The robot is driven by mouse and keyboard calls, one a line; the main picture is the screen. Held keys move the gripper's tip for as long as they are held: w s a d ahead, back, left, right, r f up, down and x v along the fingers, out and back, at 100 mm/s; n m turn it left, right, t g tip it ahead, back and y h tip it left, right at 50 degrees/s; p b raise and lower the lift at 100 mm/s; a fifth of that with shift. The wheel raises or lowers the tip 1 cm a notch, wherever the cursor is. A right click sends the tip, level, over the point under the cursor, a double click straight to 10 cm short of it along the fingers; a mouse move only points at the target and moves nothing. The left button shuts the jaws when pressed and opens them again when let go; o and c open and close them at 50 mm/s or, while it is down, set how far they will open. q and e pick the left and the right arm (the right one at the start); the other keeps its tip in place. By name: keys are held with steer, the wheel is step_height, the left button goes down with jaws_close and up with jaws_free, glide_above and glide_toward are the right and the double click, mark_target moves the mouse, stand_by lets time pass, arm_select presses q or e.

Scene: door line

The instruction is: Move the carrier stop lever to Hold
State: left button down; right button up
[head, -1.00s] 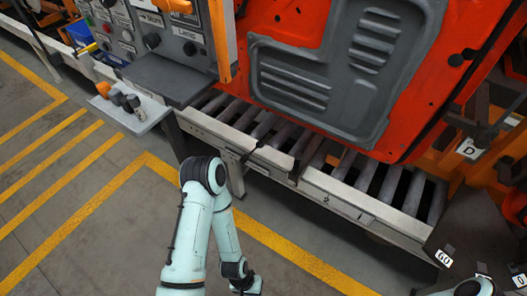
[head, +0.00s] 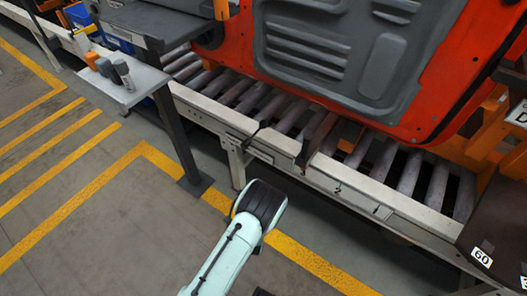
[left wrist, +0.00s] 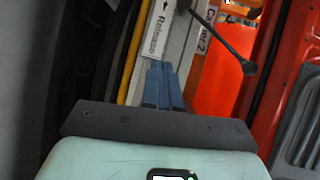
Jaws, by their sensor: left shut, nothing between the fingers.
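In the left wrist view, my left gripper (left wrist: 163,86) shows as two blue fingers, shut and empty. A black lever (left wrist: 222,40) with a round knob (left wrist: 249,68) slants down to the right from a pivot at the top edge. The fingers are left of and below the lever, with a visible gap in the picture. A white plate marked Release (left wrist: 160,28) lies just above the fingertips. A Carrier 2 label (left wrist: 208,38) is partly behind the lever. No Hold marking is readable. The head view shows my left arm, but not its fingers. My right gripper is out of view.
A roller conveyor (head: 210,106) runs diagonally, with an orange-red door panel (head: 440,70) above it. A small shelf (head: 133,92) with several tools stands at the left on a dark post (head: 186,150). The striped floor in front is open.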

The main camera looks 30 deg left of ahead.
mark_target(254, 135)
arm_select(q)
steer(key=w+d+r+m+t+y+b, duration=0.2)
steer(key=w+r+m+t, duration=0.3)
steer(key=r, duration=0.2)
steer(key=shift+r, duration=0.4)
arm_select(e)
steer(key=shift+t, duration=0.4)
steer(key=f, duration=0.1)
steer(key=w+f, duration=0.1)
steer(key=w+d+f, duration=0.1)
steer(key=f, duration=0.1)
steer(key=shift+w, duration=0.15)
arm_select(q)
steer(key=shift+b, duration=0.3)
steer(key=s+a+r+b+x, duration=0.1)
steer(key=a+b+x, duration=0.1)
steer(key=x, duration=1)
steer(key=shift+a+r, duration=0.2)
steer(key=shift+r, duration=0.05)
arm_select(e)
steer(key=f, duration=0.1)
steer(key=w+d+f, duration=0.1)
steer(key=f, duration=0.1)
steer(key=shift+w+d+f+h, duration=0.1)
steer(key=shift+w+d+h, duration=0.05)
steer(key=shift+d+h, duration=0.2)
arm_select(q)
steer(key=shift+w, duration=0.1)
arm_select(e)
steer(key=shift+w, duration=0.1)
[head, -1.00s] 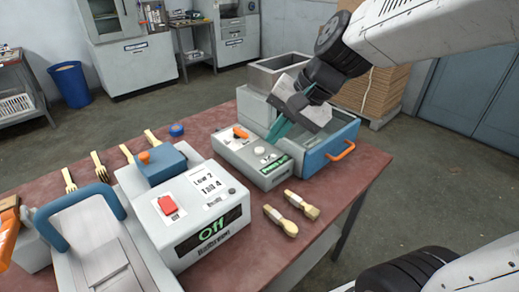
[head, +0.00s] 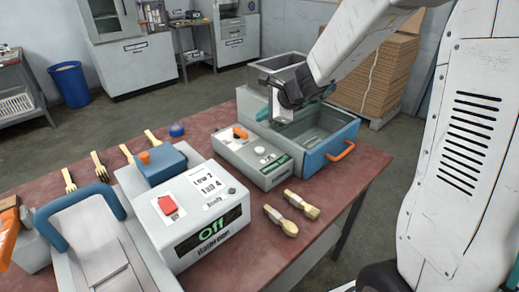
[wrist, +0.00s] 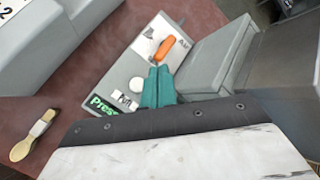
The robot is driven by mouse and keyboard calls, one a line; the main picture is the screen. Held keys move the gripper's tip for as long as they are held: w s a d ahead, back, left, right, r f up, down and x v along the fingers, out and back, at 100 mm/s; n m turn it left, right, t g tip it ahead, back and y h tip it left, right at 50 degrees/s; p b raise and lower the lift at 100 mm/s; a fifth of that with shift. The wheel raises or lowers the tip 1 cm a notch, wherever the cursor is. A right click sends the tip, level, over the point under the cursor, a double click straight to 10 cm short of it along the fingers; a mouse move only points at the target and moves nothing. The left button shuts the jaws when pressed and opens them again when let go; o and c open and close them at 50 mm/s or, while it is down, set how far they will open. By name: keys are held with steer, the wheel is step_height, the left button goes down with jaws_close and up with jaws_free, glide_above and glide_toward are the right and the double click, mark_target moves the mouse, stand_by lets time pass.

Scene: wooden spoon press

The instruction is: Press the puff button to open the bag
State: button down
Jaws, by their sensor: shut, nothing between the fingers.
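A grey control box (head: 238,158) on the table has an orange switch (head: 240,132), a round white button (head: 260,150) and a green display. In the wrist view its display reads "Press" (wrist: 100,103), beside the white button (wrist: 136,84) and orange switch (wrist: 163,48). My gripper (wrist: 160,70) has teal fingers, shut and empty. In the wrist view they overlap the box, right of the white button; contact cannot be told. I cannot make out a bag.
A grey machine (head: 200,235) with a red button and "Off" display stands front left. An open drawer with a blue front (head: 330,147) and orange handle is right of the control box. Wooden spoons (head: 292,208) lie near the front edge; wooden forks (head: 70,182) lie left.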

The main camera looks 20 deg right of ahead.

» **Challenge**
Exactly reproduce the stretch from the line with "The instruction is: Press" through the line with "State: button down", including both ends and nothing else.

» **Response to this exercise**
The instruction is: Press the puff button to open the bag
State: button down

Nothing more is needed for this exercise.